# [Required work]
Extract every line of the material below and reproduce it faithfully.
......
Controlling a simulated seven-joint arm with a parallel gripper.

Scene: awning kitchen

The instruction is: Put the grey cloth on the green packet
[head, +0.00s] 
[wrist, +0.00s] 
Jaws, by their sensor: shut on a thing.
......
# [Result]
Controlling a simulated seven-joint arm with a parallel gripper.

Scene: awning kitchen

The instruction is: Put the grey cloth on the green packet
[head, +0.00s] 
[wrist, +0.00s] 
Jaws, by their sensor: shut on a thing.

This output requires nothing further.